The Danger After You Get Out
One of the less obvious risks of Arctic swimming is what happens during rewarming. Your core temperature can continue to drop for 15 to 30 minutes after you leave the water, a phenomenon called afterdrop. This occurs because heat conducts along a thermal gradient from your warm core toward the cold outer tissues of your body. Your core essentially keeps cooling itself even though you’re no longer in the water.
Rewarming is slow and metabolically expensive. The process is nonlinear, meaning you won’t feel progressively better in a smooth curve. Intense shivering, fatigue, and cognitive sluggishness can persist well beyond the time you spent in the water. The practical takeaway: get dry, get into warm clothes, get into a warm indoor space, and give your body 30 to 40 minutes of passive rewarming before you assume you’re fine. Avoid hot showers immediately after, as rapid surface warming can cause blood pressure swings.

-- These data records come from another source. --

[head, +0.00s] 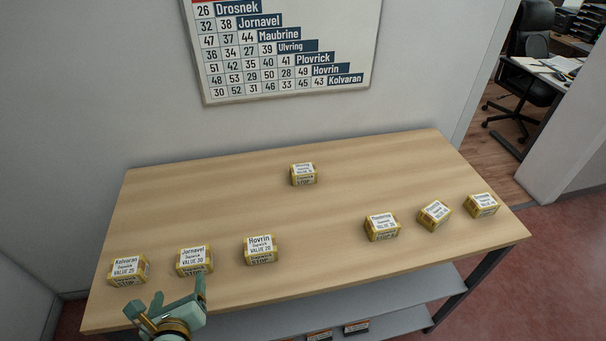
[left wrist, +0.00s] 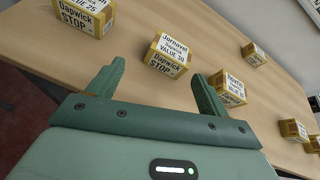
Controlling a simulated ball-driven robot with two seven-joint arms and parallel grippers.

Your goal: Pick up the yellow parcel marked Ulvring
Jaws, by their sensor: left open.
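Several yellow parcels with white labels lie on the table. The small label on the back-middle parcel (head: 303,174) is hard to read and may say Ulvring; the labels of the two rightmost parcels are also unclear to me. My left gripper (head: 179,297) is open and empty at the front left edge, close in front of the Jornavel parcel (head: 194,262). In the left wrist view the Jornavel parcel (left wrist: 172,54) shows beyond and between the open fingers (left wrist: 158,72), not gripped. The back-middle parcel is well away, up and right of the gripper. My right gripper does not show.
The Kolvaran parcel (head: 128,271) is at far left, the Hovrin parcel (head: 261,250) right of Jornavel. The Maubrine parcel (head: 381,228) and two others (head: 435,215) sit to the right. The table (head: 215,200) is bare around the back-middle parcel. A name chart (head: 285,60) hangs behind.

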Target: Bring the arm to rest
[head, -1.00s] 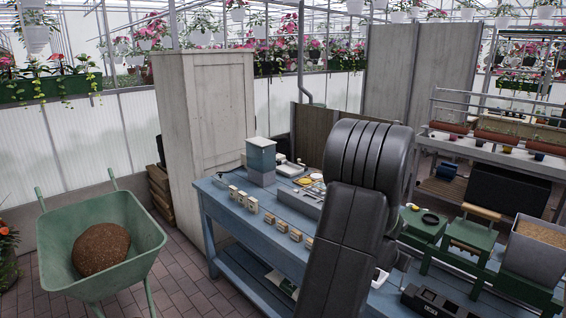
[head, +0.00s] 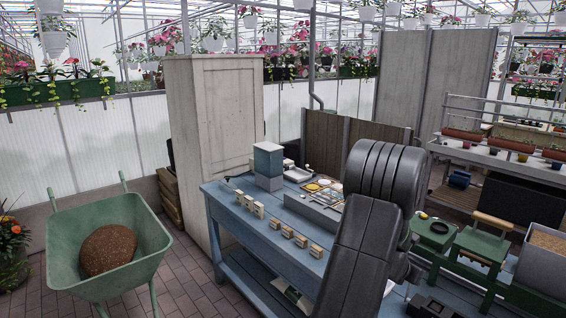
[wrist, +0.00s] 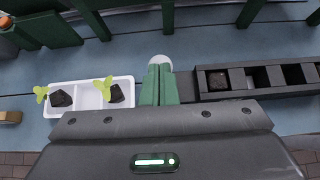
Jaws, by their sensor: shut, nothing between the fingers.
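My arm (head: 368,225) stands folded in front of the blue workbench (head: 240,227) in the head view and hides part of it. My gripper's tip is hidden in that view. In the wrist view my gripper (wrist: 160,80) is shut, its green fingers together with nothing between them. It is over the blue bench top, between a white tray (wrist: 122,88) on the left and a dark celled tray (wrist: 250,92) on the right. The white tray holds two dark soil plugs with green seedlings. One cell of the dark tray holds a soil plug.
A green wheelbarrow (head: 140,268) with a brown mound (head: 107,250) stands on the brick floor at left. A tall pale cabinet (head: 215,120) stands behind the bench. Small blocks line the bench's left part. A green stool-like stand (head: 482,243) and a grey bin (head: 543,265) are at right.

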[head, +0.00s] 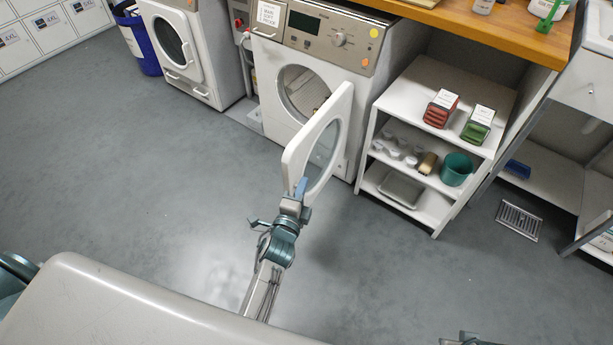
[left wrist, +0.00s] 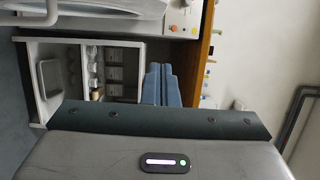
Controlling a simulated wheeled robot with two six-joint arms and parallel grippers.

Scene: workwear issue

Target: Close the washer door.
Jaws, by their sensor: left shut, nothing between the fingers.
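The white washer (head: 305,52) stands at the top middle in the head view, with a dark round drum opening. Its door (head: 297,150) is swung wide open toward me, a white frame around a round glass. My left gripper (head: 301,186) is shut and empty at the near lower edge of the door; I cannot tell whether it touches. Its blue fingers (left wrist: 161,85) lie together in the left wrist view, where part of the white washer shows along the top. A small piece of my right gripper (head: 468,339) shows at the bottom edge; its fingers are not clear.
A white shelf unit (head: 438,85) with red and green boxes, a green tub (head: 456,169) and small jars stands right of the washer. A wooden counter (head: 500,35) runs above it. A second machine (head: 190,55) and a blue bin (head: 142,45) are left. The grey floor is clear.

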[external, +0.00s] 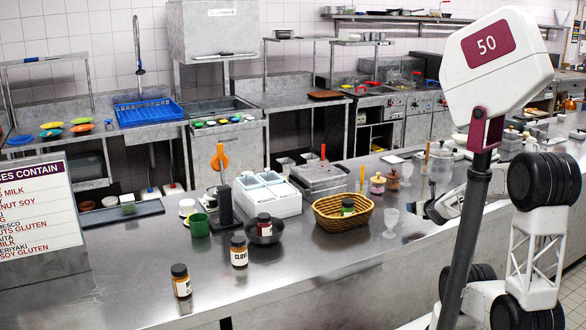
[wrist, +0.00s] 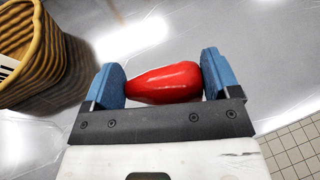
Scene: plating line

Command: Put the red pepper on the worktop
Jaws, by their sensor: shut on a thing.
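The red pepper (wrist: 168,82) lies between the two blue fingers of my gripper (wrist: 162,78) in the wrist view, with the grey worktop (wrist: 190,30) behind it. My gripper is shut on the pepper. In the external view my gripper (external: 432,210) is at the right, over the worktop (external: 330,265) near its front edge and to the right of the wicker basket. I cannot make out the pepper there. I cannot tell whether it touches the worktop.
The wicker basket (external: 343,222) holds a jar; it also shows in the wrist view (wrist: 40,60). Glass goblets (external: 390,220) stand near my gripper. A dark bowl (external: 265,236), jars (external: 239,252) and a green cup (external: 200,225) stand further left. The front middle is clear.

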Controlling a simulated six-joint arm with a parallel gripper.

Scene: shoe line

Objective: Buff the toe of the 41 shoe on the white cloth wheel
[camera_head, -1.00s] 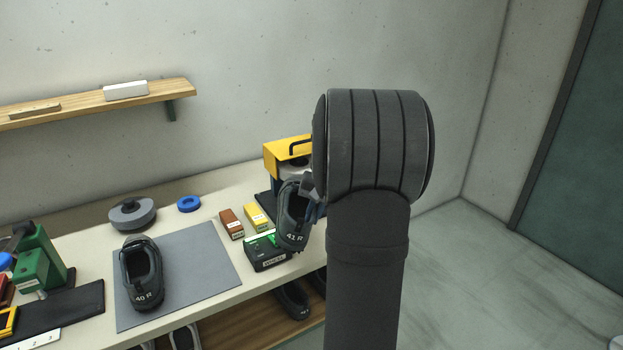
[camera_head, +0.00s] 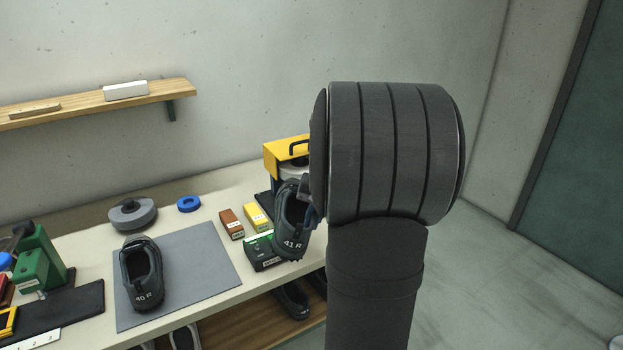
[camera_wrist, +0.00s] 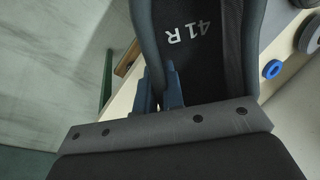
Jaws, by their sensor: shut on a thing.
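The dark shoe marked 41 R (camera_head: 290,228) is held up in front of the yellow-hooded machine (camera_head: 285,152), above the bench's right part. My gripper (camera_head: 309,200) is shut on this shoe, mostly hidden behind my arm. In the wrist view the blue-grey fingers of my gripper (camera_wrist: 160,92) close on the shoe's heel edge beside the 41 R print (camera_wrist: 190,33). A white cloth wheel (camera_head: 293,171) shows only in part under the yellow hood. The shoe hides its lower part, so I cannot tell whether the toe touches it.
A shoe marked 40 R (camera_head: 141,275) stands on a grey mat (camera_head: 200,262). A green-topped WHEEL box (camera_head: 262,252), a brown bar (camera_head: 231,224), a yellow bar (camera_head: 257,217), a blue ring (camera_head: 189,203) and a grey disc (camera_head: 131,213) lie nearby.

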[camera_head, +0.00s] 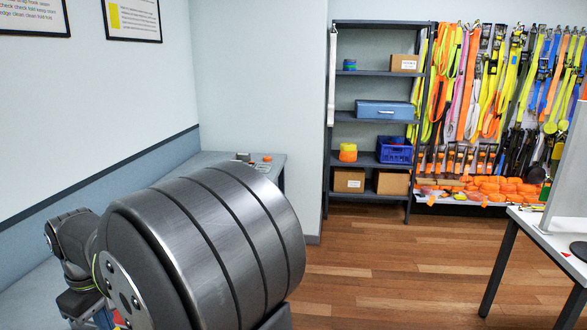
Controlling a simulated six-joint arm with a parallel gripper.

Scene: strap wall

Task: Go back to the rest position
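A large grey ribbed cylinder, a link of my own arm, fills the lower left and middle of the head view. Smaller dark joints of my arm show at the far left. Below them is a dark part that seems to be my gripper (80,303). Its fingers are hidden by the arm link and the picture's bottom edge, so I cannot see whether it is open, shut or holding anything. Small patches of blue and red show beside it, too hidden to name.
A grey bench (212,158) runs along the left wall, with small items at its far end. A dark shelf rack (359,74) holds boxes and bins. Many coloured straps (470,85) hang on the back wall. A white table (543,232) stands at right. The wooden floor (400,270) between is clear.

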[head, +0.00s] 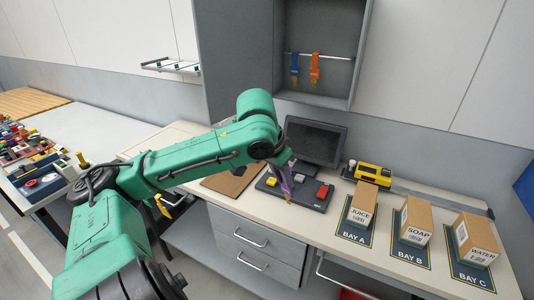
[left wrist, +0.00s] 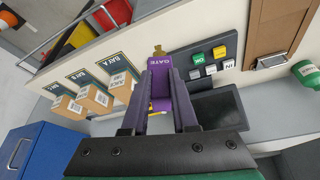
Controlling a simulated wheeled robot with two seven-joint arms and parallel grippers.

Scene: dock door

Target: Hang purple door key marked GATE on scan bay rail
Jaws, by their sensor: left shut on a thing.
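The purple key (left wrist: 160,76) reads GATE on its strap, with a gold end beyond. My left gripper (left wrist: 160,108) is shut on it, with dark fingers either side. In the head view the key (head: 287,182) hangs above the counter by the keypad, apart from any rail. A rail in an open wall cabinet (head: 320,57) holds a blue key (head: 295,68) and an orange key (head: 315,69). Another rail (head: 340,280) runs along the counter front, also seen in the left wrist view (left wrist: 72,30). I cannot tell which is the scan bay rail. My right gripper is out of view.
A keypad (head: 312,201) and dark monitor (head: 318,140) stand behind the key. Boxes for juice (head: 362,204), soap (head: 416,222) and water (head: 476,239) stand on bay mats at right. A yellow device (head: 372,174) lies behind them.

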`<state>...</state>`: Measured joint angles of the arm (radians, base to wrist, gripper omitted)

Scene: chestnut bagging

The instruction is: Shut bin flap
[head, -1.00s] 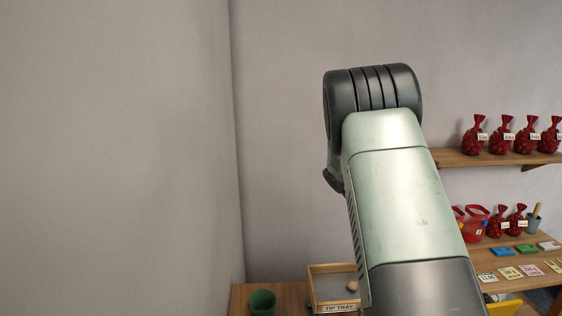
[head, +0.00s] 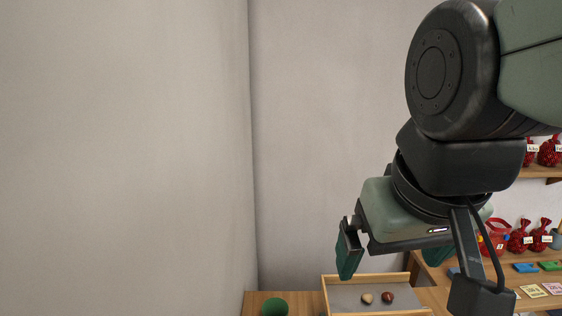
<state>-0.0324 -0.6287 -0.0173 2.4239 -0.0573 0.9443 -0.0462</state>
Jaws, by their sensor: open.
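No bin or bin flap can be made out in the head view. My gripper (head: 395,262) hangs right of centre, above the far part of a shallow wooden tray (head: 414,265). Its two green-tipped fingers are spread wide, with nothing seen between them. The right finger is partly hidden behind my wrist parts.
The tray holds a pale nut (head: 367,299) and a brown nut (head: 388,297). A green round object (head: 275,306) is cut off by the bottom edge. At right, a red bucket (head: 497,236), red bags (head: 518,237) and coloured blocks (head: 525,268) stand on a counter.

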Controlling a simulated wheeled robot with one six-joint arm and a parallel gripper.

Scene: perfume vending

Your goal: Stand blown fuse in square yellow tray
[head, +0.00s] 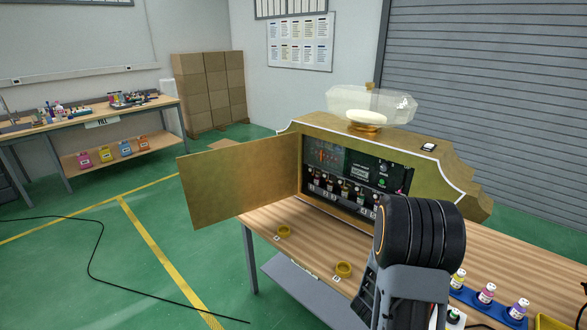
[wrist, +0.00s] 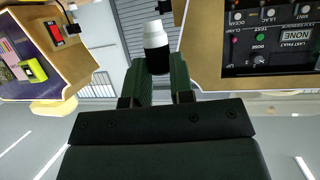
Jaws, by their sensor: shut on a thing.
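My gripper (wrist: 160,76) shows in the wrist view, its two dark fingers closed around a small cylinder with a black lower part and a white end, which I take for the blown fuse (wrist: 155,40). The fuse sticks out past the fingertips. In the head view my arm hides the fingers and the fuse. A yellow thing (head: 553,322) at the bottom right edge of the head view, partly cut off, may be the square yellow tray; its shape is unclear. The gold vending machine (head: 235,180) has its door open, with its panel (head: 375,172) showing inside.
Two round yellow dishes (head: 284,231) (head: 343,269) stand on the wooden table (head: 300,250). A blue rack (head: 470,297) with several capped bottles stands right of my arm. A glass bowl (head: 370,106) sits on the machine. The open door sticks out left over the table.

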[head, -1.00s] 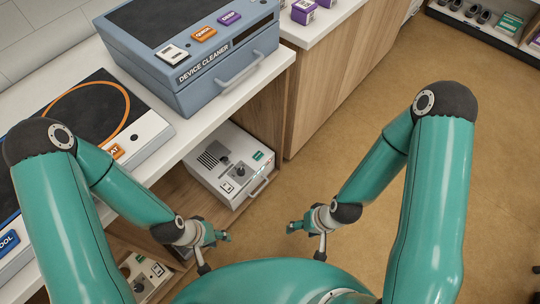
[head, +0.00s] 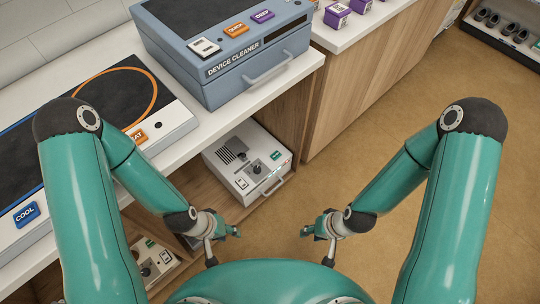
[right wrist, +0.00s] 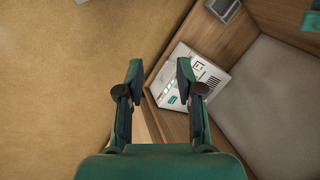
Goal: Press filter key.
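No key in view has a label I can read as filter. A white device (head: 236,176) with a dark knob, a grille and a small green key (head: 275,155) sits on the low shelf under the counter; the green key's label is too small to read. A white box with green marks (right wrist: 203,68) shows beyond the fingers in the right wrist view. My left gripper (head: 230,232) is apart from the device, below it in the picture; its opening is unclear. My right gripper (head: 312,230) is empty, with its fingers spread in the right wrist view (right wrist: 158,90).
The blue-grey device cleaner (head: 215,88) has QUICK and DEEP keys and stands on the counter. A panel with a COOL key (head: 27,214) lies to its left. Another white device (head: 163,256) sits low at left. The brown floor (head: 400,135) at right is open.

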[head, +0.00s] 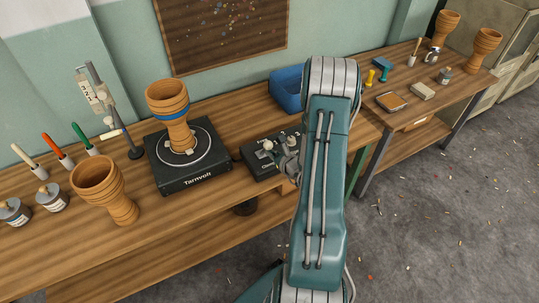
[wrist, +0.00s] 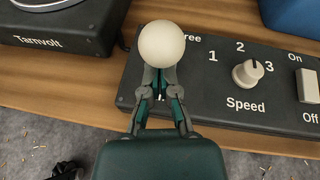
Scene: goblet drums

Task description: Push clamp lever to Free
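The black control box (wrist: 215,95) has a lever at its left end with a round off-white knob (wrist: 162,44). The knob covers part of the "Free" label (wrist: 191,39); the rest of the lever and any other lever label are hidden. My gripper (wrist: 161,78) has its fingers drawn together just below the knob in the wrist view. Its tips are partly hidden by the knob, so I cannot tell whether they touch the lever. In the head view the control box (head: 252,157) stands on the bench, and my gripper (head: 289,167) is at its front, partly hidden by my arm.
A Speed knob (wrist: 247,74) and an On/Off switch (wrist: 308,87) share the box. A turntable (head: 190,175) with a goblet drum (head: 168,103) stands left of it. A blue bin (head: 287,90) is behind it. The bench's front edge is close.

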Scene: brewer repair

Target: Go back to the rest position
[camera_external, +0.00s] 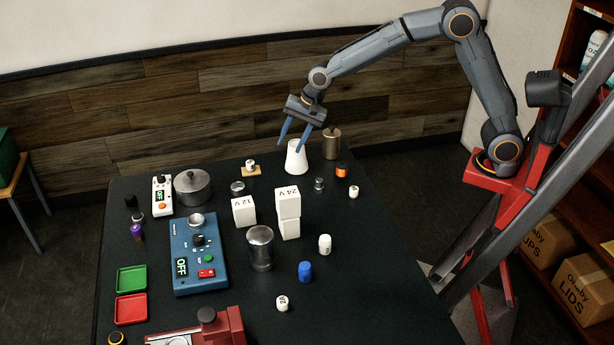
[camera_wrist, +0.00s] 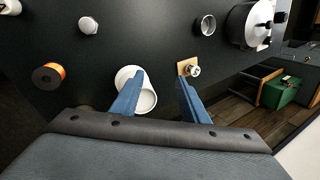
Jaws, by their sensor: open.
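My gripper (camera_external: 294,136) is above the far side of the dark table (camera_external: 370,250), with its two blue fingers pointing down and spread apart. It is open and nothing is between the fingers. A white cone-shaped cup (camera_external: 297,158) stands just below and beside the fingers. In the wrist view my gripper (camera_wrist: 158,92) shows both fingers apart, with the white cup (camera_wrist: 128,75) beside and partly behind the left finger. The small wooden piece with a white top (camera_wrist: 188,68) lies near the right finger.
A brass canister (camera_external: 332,144) and an orange-banded spool (camera_external: 342,171) stand right of the cup. White blocks (camera_external: 288,203), a metal cylinder (camera_external: 261,250), a blue OFF device (camera_external: 196,255) and a lidded pot (camera_external: 192,188) occupy the table. The air above the table is clear.

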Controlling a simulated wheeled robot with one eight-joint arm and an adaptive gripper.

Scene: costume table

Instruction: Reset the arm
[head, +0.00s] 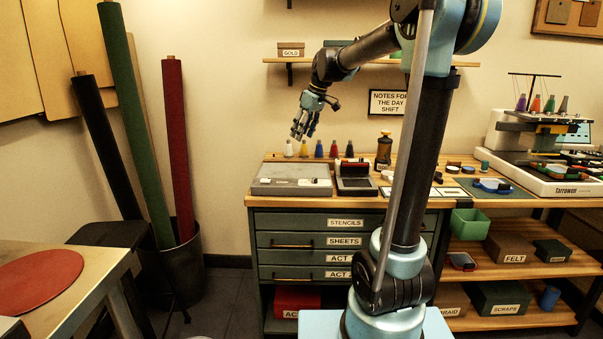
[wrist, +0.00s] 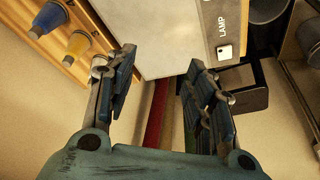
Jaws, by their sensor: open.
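My gripper (head: 304,125) hangs at the end of my raised arm, above the left part of the costume table. Its fingers point downward in the head view. In the wrist view, my gripper (wrist: 162,100) has its two fingers spread apart with nothing held between them. Beyond the fingers is a pale box-like unit (wrist: 165,40) marked LAMP.
Thread spools (head: 319,149) stand in a row at the back of the table. A dark bottle (head: 384,150) stands to their right. A wall shelf (head: 345,61) runs behind my arm. Fabric rolls (head: 178,150) lean at left. An embroidery machine (head: 548,150) stands far right.

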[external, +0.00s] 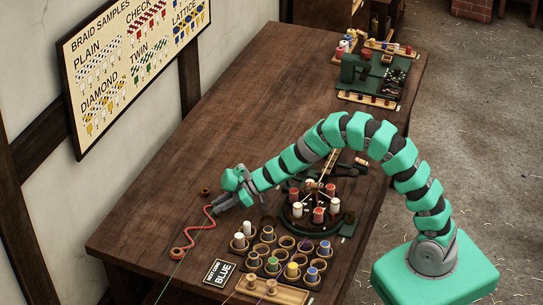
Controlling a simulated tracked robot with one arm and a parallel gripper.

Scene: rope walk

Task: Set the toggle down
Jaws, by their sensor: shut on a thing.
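My gripper (218,207) is low over the near left part of the wooden table, at the end of the teal arm. It is shut on the toggle, which I cannot make out clearly between the fingers at this size. A wavy red cord (192,236) runs from near the fingertips down to a small reddish ring piece (177,253) on the table. Whether the toggle touches the table is not clear.
A small brown ring (205,191) lies just beyond the gripper. A rack of cups with coloured spools (267,236) stands to the right, with a round braiding stand (318,203) behind it. The table's left middle (225,120) is clear.

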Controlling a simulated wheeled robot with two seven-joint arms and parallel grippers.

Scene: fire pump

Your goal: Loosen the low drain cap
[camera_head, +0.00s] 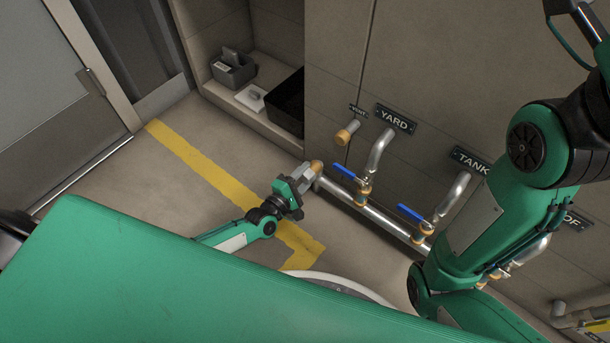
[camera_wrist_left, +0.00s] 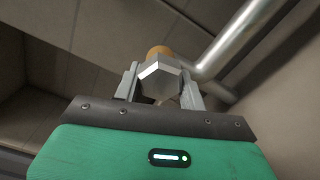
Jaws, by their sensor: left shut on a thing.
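The low drain cap is a silver hexagonal cap (camera_wrist_left: 160,80) in the left wrist view. A brass-coloured collar (camera_wrist_left: 160,52) sits behind it, and the collar also shows in the head view (camera_head: 316,165) at the left end of the low pipe (camera_head: 378,214). My left gripper (camera_head: 307,172) reaches the pipe end from the lower left. In the left wrist view its two grey fingers (camera_wrist_left: 160,87) stand on either side of the cap, shut on it. My right arm crosses the right of the head view; its gripper does not show.
Blue-handled valves (camera_head: 345,171) (camera_head: 411,213) and upright pipes stand along the wall under the YARD (camera_head: 394,118) and TANK signs. A short brass-ended stub (camera_head: 345,134) juts out above. A black bin (camera_head: 290,102) sits in a recess. The floor left of the pipe is open, with a yellow line (camera_head: 205,170).

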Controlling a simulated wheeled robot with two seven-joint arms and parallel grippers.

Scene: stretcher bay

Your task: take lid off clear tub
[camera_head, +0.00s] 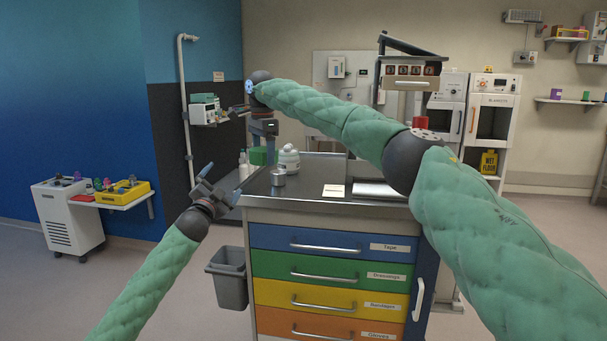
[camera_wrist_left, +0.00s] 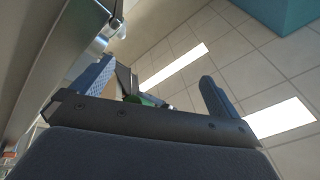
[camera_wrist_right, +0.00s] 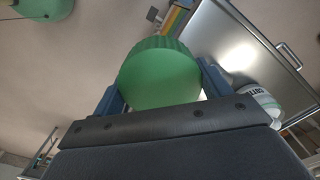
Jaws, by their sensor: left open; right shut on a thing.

Polar Bears and Other Wildlife
Polar bears patrol Arctic coastlines and are strong swimmers themselves. While no tour operator has reported a polar bear approaching during a supervised plunge, the risk is real enough that armed guides and spotters are standard protocol on any organized Arctic water activity. Walruses, which can be aggressive when startled, also inhabit these waters. Swimming independently near a shoreline without a wildlife lookout is genuinely dangerous in ways that have nothing to do with temperature.
What a Realistic Arctic Swim Looks Like
For most people, swimming in the Arctic Ocean means a polar plunge on a guided expedition: a few exhilarating seconds of ice water, a scramble onto a platform, and a warm drink. It’s a bucket list moment, not a workout. If you book one of these trips through operators running out of Svalbard or Greenland, you’ll be in and out of the water in well under a minute with safety staff surrounding you.
For anything longer, you need proper cold water gear, a support crew, a plan for rapid extraction, and ideally progressive experience with cold water immersion at less extreme temperatures first. The Arctic Ocean is swimmable in the literal sense, but it is one of the most hostile swimming environments on Earth, and the margin for error is measured in minutes.